GEREKEN TEDBİRLERİ ALMALIYIZ

Vatandaşımızın en zor günlerinde devletimiz seferber olmuştur. Zaman zaman ortaya çıkan sorunları da çözüme kavuşturuyoruz. 2013'ten bu yana TOKİ tarafından yapılan konut 1 milyon 351 bini aşıyor. TOKİ binalarımız 6 Şubat'tan alnının akıyla çıktı. Yıkılan binaların yüzde 90'dan fazlası 99 öncesi yapılanlardı. Dere yatağına inşa edilen binanın yüzde 100 güvenli olduğunu kimse söyleyemez. Bakımı zamanında yapılamayan dereler ciddi risk taşıyor demektir. Bedel ödemek kaçınılmaz hale geliyor. Her iki bakanımız karşı karşıya olduğumuz tehditleri ifade etti. Bugüne kadar DSİ'nin inşa ettiği tesisle 20 milyon dekar alanda taşkın kontrolü sağladık. Toplam 1500 adet sel, su baskını ve taşkın meydana geldi. Bu afetlerde 113 insanımızı kaybettik. Sadece taşkınlardan dolayı oluşan fatura 4 milyar doları bulmakta. Yuvalarımızda gönül rahatlığı ile oturmak istiyorsak hem tabiata saygılı olmak hem de gereken tedbirleri almalıyız.

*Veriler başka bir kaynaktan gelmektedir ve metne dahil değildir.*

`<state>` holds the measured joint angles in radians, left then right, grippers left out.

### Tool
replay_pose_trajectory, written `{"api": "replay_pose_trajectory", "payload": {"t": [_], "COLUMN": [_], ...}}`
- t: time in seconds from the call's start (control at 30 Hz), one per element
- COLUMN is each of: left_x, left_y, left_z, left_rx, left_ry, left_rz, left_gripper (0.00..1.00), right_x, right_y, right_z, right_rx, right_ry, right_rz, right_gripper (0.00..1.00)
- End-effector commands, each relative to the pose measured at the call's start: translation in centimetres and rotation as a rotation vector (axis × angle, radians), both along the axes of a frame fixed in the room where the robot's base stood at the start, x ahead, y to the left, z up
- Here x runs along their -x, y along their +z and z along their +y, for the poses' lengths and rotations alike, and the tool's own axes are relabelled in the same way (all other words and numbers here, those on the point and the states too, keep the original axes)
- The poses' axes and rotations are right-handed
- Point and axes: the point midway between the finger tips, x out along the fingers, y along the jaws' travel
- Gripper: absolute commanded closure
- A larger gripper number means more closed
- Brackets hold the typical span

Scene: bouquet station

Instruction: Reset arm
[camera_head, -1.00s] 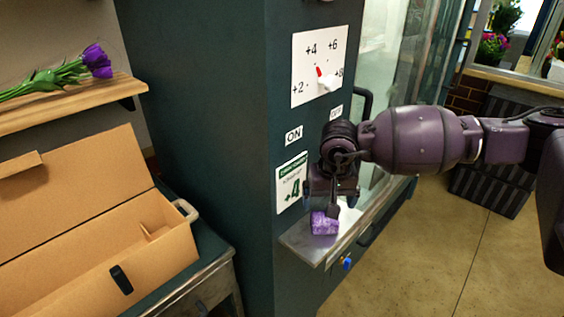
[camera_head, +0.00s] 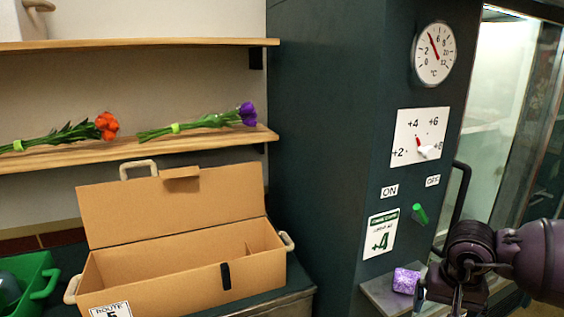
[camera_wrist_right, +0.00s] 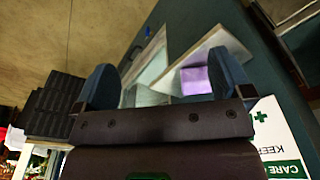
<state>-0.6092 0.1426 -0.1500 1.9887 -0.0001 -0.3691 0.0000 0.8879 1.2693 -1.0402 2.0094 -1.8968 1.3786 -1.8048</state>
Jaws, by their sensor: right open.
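My right gripper (camera_head: 438,298) is open at the lower right of the head view. It is beside a purple block (camera_head: 407,280) that lies on a small metal ledge (camera_head: 377,291) of the dark green cabinet (camera_head: 320,110). In the right wrist view the open fingers of this gripper (camera_wrist_right: 165,80) are spread, and the purple block (camera_wrist_right: 195,80) lies on the ledge beyond them, not held. My left gripper is in neither view.
An open cardboard box (camera_head: 180,284) stands left of the cabinet. Orange flowers (camera_head: 106,126) and purple flowers (camera_head: 247,113) lie on a wooden shelf (camera_head: 60,158). The cabinet carries a dial plate (camera_head: 405,125), a green switch (camera_head: 419,213) and a black handle (camera_head: 464,190).

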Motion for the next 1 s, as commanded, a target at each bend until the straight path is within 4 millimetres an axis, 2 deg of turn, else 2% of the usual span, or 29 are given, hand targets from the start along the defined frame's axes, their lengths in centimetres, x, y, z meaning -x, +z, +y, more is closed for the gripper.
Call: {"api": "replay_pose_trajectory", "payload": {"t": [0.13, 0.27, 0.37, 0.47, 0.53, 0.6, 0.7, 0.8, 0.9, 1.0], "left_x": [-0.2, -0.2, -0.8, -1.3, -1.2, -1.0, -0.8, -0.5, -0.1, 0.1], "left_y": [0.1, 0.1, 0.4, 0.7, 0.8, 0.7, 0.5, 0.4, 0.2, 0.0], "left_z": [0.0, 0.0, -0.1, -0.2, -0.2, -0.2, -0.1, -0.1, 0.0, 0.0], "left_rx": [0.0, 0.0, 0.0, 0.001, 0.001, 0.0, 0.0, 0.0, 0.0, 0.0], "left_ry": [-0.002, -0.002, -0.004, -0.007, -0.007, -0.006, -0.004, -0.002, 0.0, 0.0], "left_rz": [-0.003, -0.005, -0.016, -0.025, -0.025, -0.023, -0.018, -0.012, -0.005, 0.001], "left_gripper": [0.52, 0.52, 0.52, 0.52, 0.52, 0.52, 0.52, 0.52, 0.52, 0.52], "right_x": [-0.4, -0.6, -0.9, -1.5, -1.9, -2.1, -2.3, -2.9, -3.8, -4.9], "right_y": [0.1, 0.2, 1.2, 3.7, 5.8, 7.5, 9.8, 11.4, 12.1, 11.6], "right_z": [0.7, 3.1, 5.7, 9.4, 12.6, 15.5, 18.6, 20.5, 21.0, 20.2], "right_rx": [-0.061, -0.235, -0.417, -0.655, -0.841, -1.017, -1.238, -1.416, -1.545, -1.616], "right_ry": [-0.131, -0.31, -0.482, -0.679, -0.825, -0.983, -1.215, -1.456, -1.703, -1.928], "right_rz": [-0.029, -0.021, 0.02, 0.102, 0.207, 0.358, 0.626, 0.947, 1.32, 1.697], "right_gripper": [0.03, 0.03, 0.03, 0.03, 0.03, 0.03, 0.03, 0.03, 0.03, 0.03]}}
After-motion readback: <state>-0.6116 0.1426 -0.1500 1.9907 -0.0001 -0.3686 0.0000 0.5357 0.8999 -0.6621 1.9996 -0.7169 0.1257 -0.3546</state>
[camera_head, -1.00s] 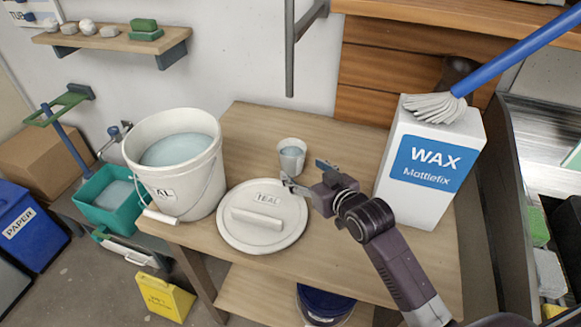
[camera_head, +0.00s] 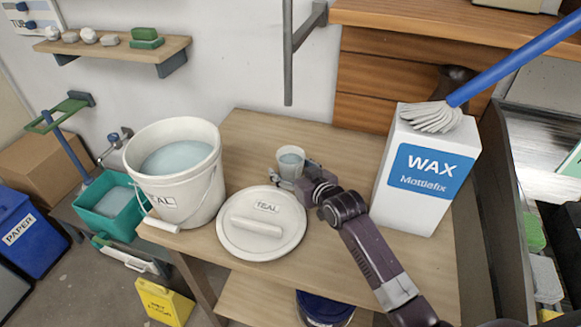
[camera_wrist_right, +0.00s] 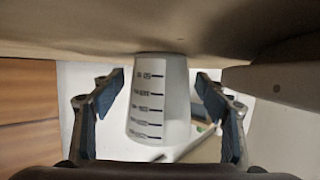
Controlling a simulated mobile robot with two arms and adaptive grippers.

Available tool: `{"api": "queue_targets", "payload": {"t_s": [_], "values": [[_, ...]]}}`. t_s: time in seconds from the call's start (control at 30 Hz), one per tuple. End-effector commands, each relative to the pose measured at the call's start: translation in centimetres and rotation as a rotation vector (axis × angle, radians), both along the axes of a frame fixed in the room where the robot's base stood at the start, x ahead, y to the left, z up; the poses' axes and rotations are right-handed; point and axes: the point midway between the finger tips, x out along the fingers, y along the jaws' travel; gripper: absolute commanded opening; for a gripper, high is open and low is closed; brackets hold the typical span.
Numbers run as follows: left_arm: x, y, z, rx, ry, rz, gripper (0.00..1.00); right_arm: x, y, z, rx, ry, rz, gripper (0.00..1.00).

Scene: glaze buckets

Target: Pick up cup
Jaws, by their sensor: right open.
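The cup (camera_head: 291,161) is a small translucent white measuring cup with pale blue liquid, standing on the wooden table behind the lid. My right gripper (camera_head: 293,181) is at the cup's near side in the head view, partly hiding its lower part. In the right wrist view the cup (camera_wrist_right: 158,103), with dark printed graduation marks, stands between the two open fingers of my right gripper (camera_wrist_right: 160,108). A gap shows on each side of it. My left gripper is not in view.
A white bucket (camera_head: 196,190) of pale blue glaze stands left of the cup. Its round lid (camera_head: 262,242), labelled TEAL, lies in front. The table (camera_head: 240,130) is clear behind the cup.

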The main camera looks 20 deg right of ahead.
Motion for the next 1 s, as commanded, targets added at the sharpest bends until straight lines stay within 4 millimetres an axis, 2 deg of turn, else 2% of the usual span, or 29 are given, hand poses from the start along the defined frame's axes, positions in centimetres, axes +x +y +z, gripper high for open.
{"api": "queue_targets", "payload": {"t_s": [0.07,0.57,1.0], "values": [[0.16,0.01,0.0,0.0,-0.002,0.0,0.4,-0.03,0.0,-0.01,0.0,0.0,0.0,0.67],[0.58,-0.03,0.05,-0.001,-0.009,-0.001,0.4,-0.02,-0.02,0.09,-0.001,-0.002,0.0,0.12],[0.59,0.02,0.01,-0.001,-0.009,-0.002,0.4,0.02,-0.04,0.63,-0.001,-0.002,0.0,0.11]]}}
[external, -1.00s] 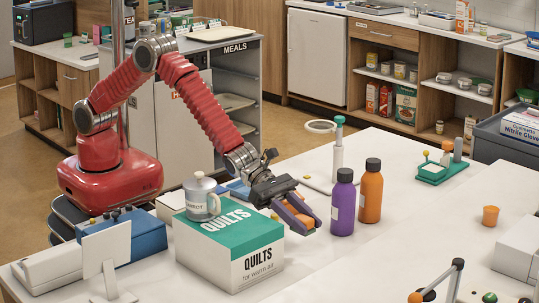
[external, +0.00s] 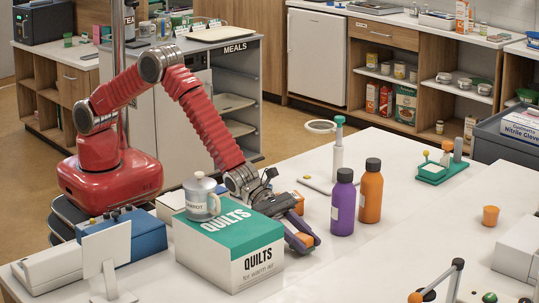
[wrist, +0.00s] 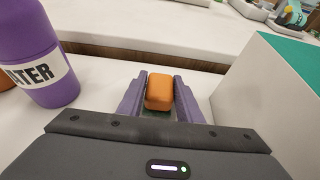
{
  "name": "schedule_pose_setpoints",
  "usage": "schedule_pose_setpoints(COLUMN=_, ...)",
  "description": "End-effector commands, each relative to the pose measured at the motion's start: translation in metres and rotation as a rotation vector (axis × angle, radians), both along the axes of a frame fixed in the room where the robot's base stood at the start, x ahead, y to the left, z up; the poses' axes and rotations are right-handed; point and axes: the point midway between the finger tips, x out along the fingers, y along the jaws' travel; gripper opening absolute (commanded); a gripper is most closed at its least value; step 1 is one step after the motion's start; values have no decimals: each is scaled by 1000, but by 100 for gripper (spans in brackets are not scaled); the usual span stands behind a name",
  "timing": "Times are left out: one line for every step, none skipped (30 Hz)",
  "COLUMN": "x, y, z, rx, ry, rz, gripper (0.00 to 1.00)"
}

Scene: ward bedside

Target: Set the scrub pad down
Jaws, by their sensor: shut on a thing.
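My gripper (external: 302,242) is low over the white table, just right of the QUILTS box in the external view. In the wrist view, its two purple fingers (wrist: 160,97) are shut on the orange scrub pad (wrist: 160,92), one on each side. A dark green layer shows under the orange part. The pad is mostly hidden behind the gripper in the external view. I cannot tell whether its underside touches the table.
The QUILTS box (external: 240,268), with a grey pot (external: 202,198) on top, stands close beside my gripper. A purple bottle (external: 342,208) and an orange bottle (external: 371,192) stand to the right. The white table (external: 370,262) is clear in front of the bottles.

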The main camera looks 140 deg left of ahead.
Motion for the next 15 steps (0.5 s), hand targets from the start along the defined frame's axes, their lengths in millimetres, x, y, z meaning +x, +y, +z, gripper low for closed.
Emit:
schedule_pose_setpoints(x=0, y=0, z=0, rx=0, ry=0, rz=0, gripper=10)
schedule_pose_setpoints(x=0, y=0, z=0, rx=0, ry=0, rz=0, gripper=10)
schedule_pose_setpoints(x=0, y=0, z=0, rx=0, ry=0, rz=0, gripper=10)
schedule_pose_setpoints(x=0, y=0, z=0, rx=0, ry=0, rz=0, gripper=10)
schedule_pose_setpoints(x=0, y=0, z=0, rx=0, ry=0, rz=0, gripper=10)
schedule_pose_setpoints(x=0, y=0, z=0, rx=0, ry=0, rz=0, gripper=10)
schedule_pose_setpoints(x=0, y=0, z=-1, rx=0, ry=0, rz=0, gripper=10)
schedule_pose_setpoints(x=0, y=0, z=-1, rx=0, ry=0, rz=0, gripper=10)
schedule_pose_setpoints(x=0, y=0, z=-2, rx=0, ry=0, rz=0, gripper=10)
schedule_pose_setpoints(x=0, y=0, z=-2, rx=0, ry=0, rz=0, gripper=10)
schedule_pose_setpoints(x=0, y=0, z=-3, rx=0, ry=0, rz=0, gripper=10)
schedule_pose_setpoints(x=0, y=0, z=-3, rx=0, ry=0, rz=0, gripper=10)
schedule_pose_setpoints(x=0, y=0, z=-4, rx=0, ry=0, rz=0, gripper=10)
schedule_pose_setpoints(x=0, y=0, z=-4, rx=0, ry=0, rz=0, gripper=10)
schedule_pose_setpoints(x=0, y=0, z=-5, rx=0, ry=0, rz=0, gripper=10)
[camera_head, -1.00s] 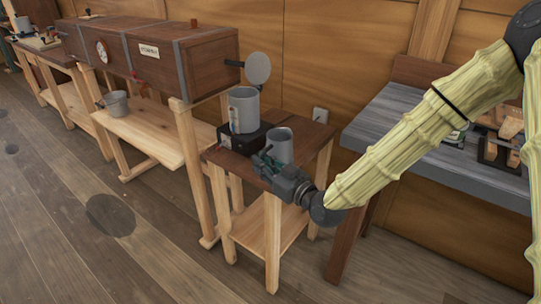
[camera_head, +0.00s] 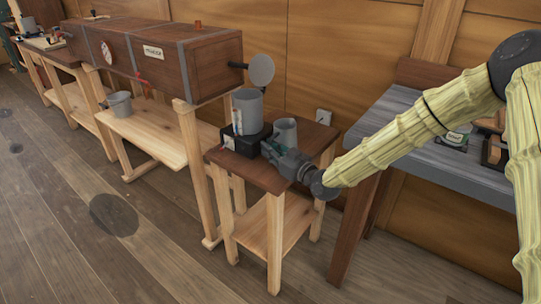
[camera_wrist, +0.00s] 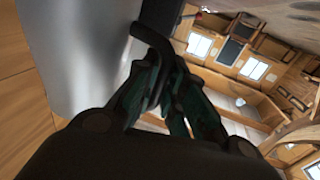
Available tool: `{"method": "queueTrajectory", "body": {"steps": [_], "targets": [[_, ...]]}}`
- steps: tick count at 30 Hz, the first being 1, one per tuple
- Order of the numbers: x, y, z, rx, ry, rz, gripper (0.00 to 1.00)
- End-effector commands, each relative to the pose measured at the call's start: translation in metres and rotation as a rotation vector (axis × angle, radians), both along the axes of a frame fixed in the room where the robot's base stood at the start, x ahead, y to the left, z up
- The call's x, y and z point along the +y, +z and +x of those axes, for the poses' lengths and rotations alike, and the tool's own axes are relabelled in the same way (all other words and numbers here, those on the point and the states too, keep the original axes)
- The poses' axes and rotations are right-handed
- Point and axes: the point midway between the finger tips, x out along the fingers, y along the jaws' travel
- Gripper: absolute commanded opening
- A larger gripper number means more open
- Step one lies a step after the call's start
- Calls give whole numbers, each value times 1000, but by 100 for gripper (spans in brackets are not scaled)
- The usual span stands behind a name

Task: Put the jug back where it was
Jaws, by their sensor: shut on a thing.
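A grey metal jug (camera_head: 286,132) is beside the black box on the small table, upright as far as it shows. My gripper (camera_head: 270,149) is in front of it and partly hides its lower part, so I cannot tell whether its base touches the tabletop. In the wrist view the jug's smooth grey wall (camera_wrist: 75,60) fills the left side. A dark bent handle (camera_wrist: 148,45) runs between the fingers of my gripper (camera_wrist: 160,88), which are shut on it.
A larger grey vessel (camera_head: 247,110) stands on the black box (camera_head: 246,139) on the small table (camera_head: 262,175). A long wooden chest (camera_head: 170,55) with a round grey flap is behind left. A bucket (camera_head: 119,104) sits on a low bench. A grey-topped bench (camera_head: 420,155) is at right.

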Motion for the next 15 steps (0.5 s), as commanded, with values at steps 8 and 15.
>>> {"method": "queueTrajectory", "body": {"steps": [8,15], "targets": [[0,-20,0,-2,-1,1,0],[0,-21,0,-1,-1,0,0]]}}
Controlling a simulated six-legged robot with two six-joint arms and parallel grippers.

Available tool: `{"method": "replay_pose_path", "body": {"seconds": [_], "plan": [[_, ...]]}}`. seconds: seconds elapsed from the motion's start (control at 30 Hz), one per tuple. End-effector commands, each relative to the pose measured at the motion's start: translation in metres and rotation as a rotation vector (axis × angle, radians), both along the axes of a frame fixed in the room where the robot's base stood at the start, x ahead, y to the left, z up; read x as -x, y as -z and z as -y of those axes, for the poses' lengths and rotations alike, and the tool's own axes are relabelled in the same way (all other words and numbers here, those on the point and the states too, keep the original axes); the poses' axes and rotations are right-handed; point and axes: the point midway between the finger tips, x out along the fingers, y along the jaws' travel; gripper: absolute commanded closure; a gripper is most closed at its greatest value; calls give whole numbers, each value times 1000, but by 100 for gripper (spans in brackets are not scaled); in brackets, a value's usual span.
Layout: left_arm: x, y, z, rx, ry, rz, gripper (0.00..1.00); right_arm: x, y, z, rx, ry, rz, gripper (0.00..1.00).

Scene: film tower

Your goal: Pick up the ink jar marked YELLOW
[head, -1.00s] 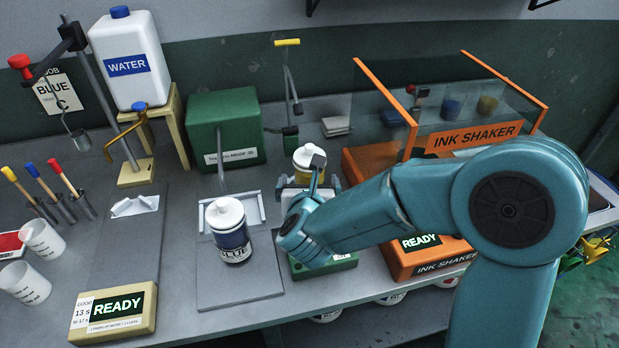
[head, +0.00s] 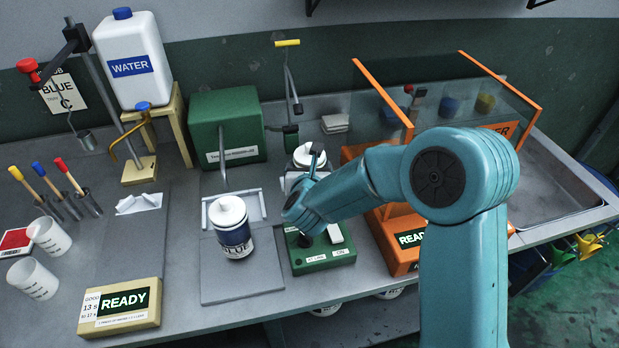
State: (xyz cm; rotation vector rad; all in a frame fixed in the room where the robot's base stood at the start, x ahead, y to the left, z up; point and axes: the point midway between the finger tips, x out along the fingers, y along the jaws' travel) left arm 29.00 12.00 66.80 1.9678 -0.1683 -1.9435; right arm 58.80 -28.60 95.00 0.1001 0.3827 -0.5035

BİZİM BÜTÜN DERDİMİZ İNSANIMIZI YAŞATMAKTIR

Deprem İstanbulumuz için beka meselesi haline gelmişken, deprem gerçeği kendini hatırlatırken hiçbirimizin dönüşüm projelerini geri plana itme lüksü yok. Ülke ve millet meselesinin siyasi parti meselesi olmaz. Bizim bütün derdimiz insanımızı yaşatmaktır. Bizim amacımız vatandaşımıza müreffeh bir gelecek sunmak, ihmalden, siyasi rekabetten, tembellikten dolayı daha fazla acı çekmek, yıkım ve gözyaşı görmek istemiyoruz. Hükümet olarak kentsel dönüşüm, sel ve taşkın riskini azaltmak gibi can ve mal emniyetini sağlayacak her türlü projeye gereken desteği vereceğiz.